Flash/update the foxBMS 2 binary into the BMS-Master:
[Option 1]: If no foxBMS binary has ever been flashed into the target:
Entering the following command in the terminal:
.\fox.ps1 bootloader load-app
./fox.sh bootloader load-app
./fox.sh bootloader load-app
The following message indicates that the foxBMS application has been successfully uploaded to the BMS-Master and should be started:
Uploading foxBMS 2 [1/3]: [▮▮▮▮▮▮▮▮▮▮▮▮▮▮▮▮▮▮▮▮▮▮▮▮▮] 100% Successfully uploaded the application binary to the target, start the foxBMS application!
[Option 2]: If any foxBMS binary has already been flashed into the target:
Power off the BMS-Master and enter the following command in the terminal:
.\fox.ps1 bootloader load-app
./fox.sh bootloader load-app
./fox.sh bootloader load-app
Power on the BMS-Master after the following instruction is displayed in the terminal:
Waiting for the bootloader to be powered on ...

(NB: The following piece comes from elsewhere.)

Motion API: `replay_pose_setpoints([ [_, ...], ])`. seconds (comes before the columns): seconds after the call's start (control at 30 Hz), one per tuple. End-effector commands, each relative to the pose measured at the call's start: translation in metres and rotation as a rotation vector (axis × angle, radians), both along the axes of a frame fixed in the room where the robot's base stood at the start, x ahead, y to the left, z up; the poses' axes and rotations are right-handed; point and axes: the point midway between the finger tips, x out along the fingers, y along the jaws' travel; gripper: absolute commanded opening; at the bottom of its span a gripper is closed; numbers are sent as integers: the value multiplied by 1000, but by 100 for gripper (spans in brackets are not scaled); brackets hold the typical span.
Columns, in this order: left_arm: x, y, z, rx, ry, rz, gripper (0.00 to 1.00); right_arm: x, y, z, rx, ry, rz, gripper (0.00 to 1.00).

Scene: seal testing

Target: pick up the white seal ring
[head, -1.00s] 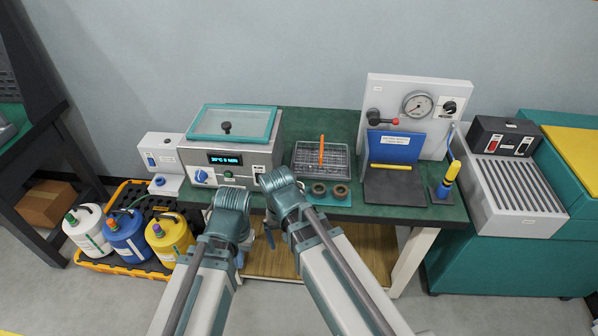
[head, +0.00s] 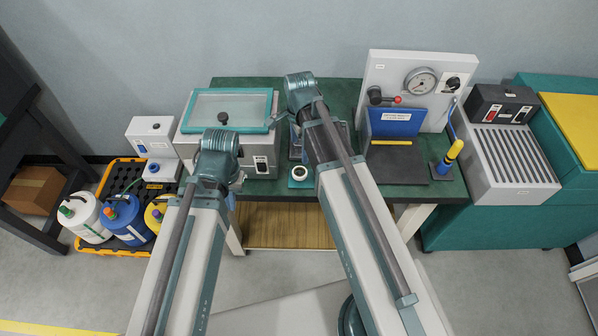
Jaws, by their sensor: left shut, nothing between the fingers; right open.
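A white seal ring (head: 300,173) with a dark centre lies on a small teal mat (head: 301,185) at the bench's front edge, left of my right forearm. My right gripper (head: 296,150) points down just behind the ring, mostly hidden by its own wrist; it is open and not around the ring. My left gripper (head: 232,197) hangs low in front of the bench, left of the ring, mostly behind its wrist; it is shut and empty.
A grey bath with a teal-framed lid (head: 232,106) stands left of the ring. A test stand with a gauge (head: 420,82) and a dark plate (head: 398,165) is on the right. My right arm covers most of the wire tray area.

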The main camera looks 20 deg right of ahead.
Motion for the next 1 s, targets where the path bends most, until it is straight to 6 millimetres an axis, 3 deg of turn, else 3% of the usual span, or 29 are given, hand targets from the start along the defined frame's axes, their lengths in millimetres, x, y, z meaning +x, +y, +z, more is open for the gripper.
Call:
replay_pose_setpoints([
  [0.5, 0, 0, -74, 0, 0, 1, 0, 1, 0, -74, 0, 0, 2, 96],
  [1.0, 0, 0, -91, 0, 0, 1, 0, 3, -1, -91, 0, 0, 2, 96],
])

More details about the bootloader can be found in Bootloader.
6.6. Flash/Debug the Application Using the Debugger
Start the TRACE32 software using the shortcut build/run_t32marm.lnk
that is generated during project configuration (only generated if Lauterbach is
available), and click the “Up” button (A) to set the BMS-Master to its
Up state.
After that, click the flash button (B) to flash the foxBMS 2 application.
Fig. 6.3 Lauterbach TRACE32 UI to flash the embedded software
After the binary is successfully flashed, the user can start the application and debug it using the features of the debugger software. More details on setting up the debugger toolchain can be found in Debugging the Application.